- Aim of the exercise
Search the material below for the word "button" and copy every line in which it occurs.

>>>

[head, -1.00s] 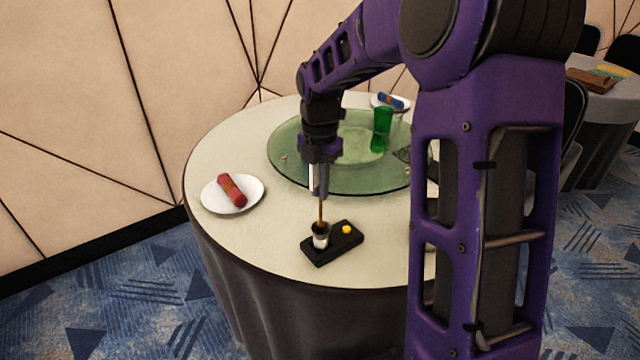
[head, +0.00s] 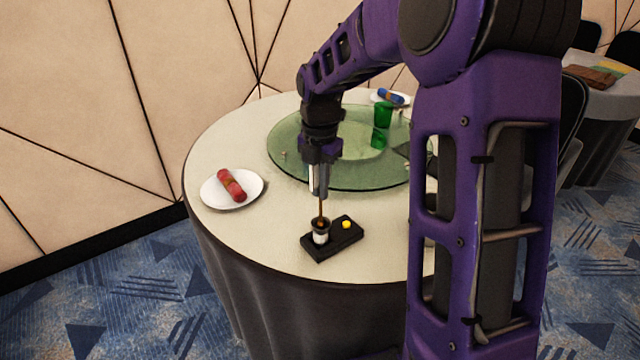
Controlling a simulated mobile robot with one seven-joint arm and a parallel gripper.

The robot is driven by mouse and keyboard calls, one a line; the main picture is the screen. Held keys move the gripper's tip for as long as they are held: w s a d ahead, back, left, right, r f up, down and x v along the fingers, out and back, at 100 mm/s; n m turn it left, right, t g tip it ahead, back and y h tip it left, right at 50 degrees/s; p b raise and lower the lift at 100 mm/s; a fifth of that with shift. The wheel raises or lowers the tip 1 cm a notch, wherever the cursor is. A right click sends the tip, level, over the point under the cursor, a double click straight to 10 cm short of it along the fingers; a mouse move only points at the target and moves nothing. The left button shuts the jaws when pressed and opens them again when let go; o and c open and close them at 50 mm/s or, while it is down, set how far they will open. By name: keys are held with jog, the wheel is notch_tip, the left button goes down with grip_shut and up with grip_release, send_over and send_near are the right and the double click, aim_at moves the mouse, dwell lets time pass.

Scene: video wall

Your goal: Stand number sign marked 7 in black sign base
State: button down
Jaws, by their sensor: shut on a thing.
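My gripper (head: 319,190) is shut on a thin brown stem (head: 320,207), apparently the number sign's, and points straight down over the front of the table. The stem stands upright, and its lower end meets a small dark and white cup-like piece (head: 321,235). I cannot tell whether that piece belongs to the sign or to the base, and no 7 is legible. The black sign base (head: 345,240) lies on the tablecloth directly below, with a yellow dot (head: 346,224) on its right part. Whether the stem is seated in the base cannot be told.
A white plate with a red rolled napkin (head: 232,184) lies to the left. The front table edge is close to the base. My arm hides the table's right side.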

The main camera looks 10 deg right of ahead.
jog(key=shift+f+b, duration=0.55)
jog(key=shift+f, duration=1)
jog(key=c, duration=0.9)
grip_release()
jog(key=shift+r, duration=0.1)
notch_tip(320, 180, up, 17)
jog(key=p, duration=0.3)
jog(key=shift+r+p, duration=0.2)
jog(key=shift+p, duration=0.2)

<<<

- Exercise answer
The robot is driven by mouse and keyboard calls, one a line; the main picture is the screen. Held keys move the gripper's tip for as long as they are held: w s a d ahead, back, left, right, r f up, down and x v along the fingers, out and back, at 100 mm/s; n m turn it left, right, t g tip it ahead, back and y h tip it left, right at 50 degrees/s; p b raise and lower the lift at 100 mm/s; a fifth of that with shift. The wheel raises or lowers the tip 1 cm a notch, wherever the cursor is. A right click sends the tip, level, over the point under the cursor, a double click straight to 10 cm short of it along the fingers; a mouse move only points at the target and moves nothing. The left button shuts the jaws when pressed and opens them again when let go; o and c open and close them at 50 mm/s or, while it is down, set how far they will open. By name: keys are held with jog, the wheel is notch_tip, the left button goes down with grip_shut and up with grip_release, send_over and send_near are the right and the double click, aim_at moves the mouse, dwell lets time pass.
State: button down

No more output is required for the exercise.